Monday, 8 March 2010

We used to be so good together, Oscar. What happened to us?

I loved you when....
 



But I've moved on...



Dear Oscar Red Carpet,

I don't know how to tell you this, so I'm just gonna say it. I think we need to see other people. You just don't excite me the way you used to. I know, I know, relationships can't be all passion all the time. But we only get together for one night a year, which means you've got 364 days to come up with something so toe-curlingly amazing to make me grab the pillows and scream out your name in ecstasy. Instead I get missionary style. I don't think it's too much to ask for a little drama, a little subversion, a little kink from a one-night stand. If I wanted last night's Red Carpet, I would've married it, thrown on a pair of sweat pants and invested in a good vibrator. You left me cold and unsatisfied, again. (I admit that I came close when SJP appeared in her crystal-encrusted Chanel sack. But her haggard orange face quickly took away my horny.)

Don't you remember how hot it used to be with us? Bob Mackie headdresses and Marjan Pejoski feathers and Ralph Lauren taffeta? I even loved those tender nights when you were draped in sunflower yellow Vera Wang chiffon, chartreuse Chinoiserie by John Galliano and vintage Valentino. That was like a dream. Now, I'm afraid, you've lost your yen for it. And for me, sadly. You no longer go out of your way to impress me with your influence or woo me with your whimsy or titillate me with your gusto. I guess you've moved on to a younger, less discerning lover and this is your way of telling me. I'm hurt. I thought you were different.

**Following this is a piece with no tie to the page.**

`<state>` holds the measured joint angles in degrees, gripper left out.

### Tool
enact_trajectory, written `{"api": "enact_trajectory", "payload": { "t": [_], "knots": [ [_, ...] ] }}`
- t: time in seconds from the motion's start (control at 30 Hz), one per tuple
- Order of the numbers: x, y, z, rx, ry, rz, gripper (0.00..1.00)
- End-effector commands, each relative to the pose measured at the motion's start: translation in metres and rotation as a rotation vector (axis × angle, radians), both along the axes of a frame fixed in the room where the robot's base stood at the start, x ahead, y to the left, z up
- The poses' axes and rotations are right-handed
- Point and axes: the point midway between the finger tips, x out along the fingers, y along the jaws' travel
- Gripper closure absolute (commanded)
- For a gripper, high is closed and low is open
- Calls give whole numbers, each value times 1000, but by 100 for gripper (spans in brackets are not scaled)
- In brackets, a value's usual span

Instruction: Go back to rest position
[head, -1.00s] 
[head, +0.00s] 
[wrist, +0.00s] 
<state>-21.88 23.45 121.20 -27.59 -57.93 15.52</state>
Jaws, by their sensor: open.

Just so you know, I'm moving on too. It's Grammy, and although it's strange that his name brings to mind support hose and purple hair, it's also fitting because he knows how to work it. Baby, he does it weird and crazy and oh so good. It's the hottest thing I've seen since...well...you in your heyday. Which makes my happiness bittersweet when we're together. You will always be my first love but you're no longer my number one lover. I look forward to seeing you again next year, but this time I'll be in my sweat pants.